The mega-success of the Turkish drama series, Ertugrul, in Pakistan is proof of the fact that a massive market for alternate content exists in the country. It is not necessarily vulgar, shallow and nonsensical content that sells.

Another important message, which the Prime Minister gave at the NASFF Awards ceremony was the need to showcase and promote the diversity and uniqueness of Pakistan and its culture, which the world has not seen yet, through cinema. This means exploring new concepts and stories, showcasing fresh landscapes, and breaking new ground.

Prime Minister Imran Khan also rightly challenged the notion of building the country’s soft-image — a phrase which became a buzzword when the so-called US-led War on Terror was at its peak. Pakistan does not need to create or invent any image just to please the West or to get a condescending nod of approval from the United States or the European Union.

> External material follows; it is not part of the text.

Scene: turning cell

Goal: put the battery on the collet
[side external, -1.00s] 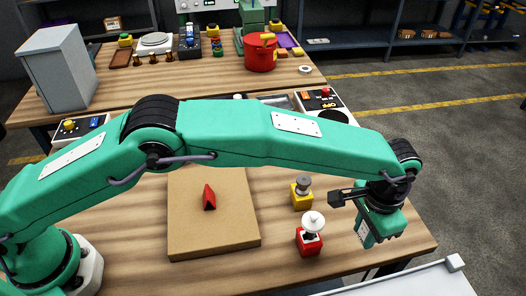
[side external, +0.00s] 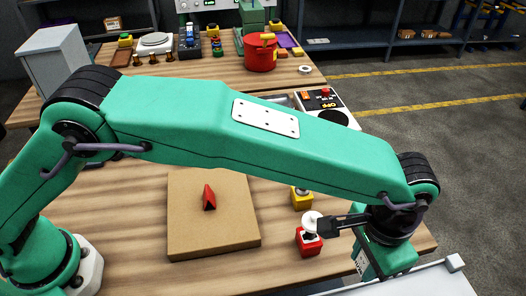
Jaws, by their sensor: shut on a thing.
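My gripper (side external: 323,228) is at the lower right of the board, with its dark jaws reaching left to a white-capped piece (side external: 311,217). The jaws are shut on this piece below its round cap. The piece stands upright at a red block (side external: 308,246); I cannot tell whether it still rests on it. A yellow block (side external: 302,202) with a grey top stands just behind, partly hidden by my arm. No part is clearly recognisable as the battery or the collet.
A red wedge (side external: 209,198) lies on a brown board (side external: 190,240) to the left. A red pot (side external: 261,55) and small parts stand on the back table. A panel with a red button (side external: 325,91) lies beyond my arm. Bare wood lies between board and red block.

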In this diverse world, the Eurocentric or the American way of life is not the only path to progress and development. Every country, every nation has the right to carve out its own niche and destiny. Pakistan need not develop a so-called soft image just to please the West. It has to stick to its own identity and promote what the Prime Minister described as “Pakistaniat.”

It is heartening that the clichéd, meaningless notions of the West are finally being questioned and challenged in Pakistan at the highest official level. This battle of ideas needs to be intensified so that Pakistan, especially its ruling elite, shed its slavish colonial mentality and rid itself of all Western dogmas that are being thrust upon us. The first step for reasserting Pakistan and Pakistaniat is a strong belief in one’s self. This mission should be close to the heart of every Pakistani.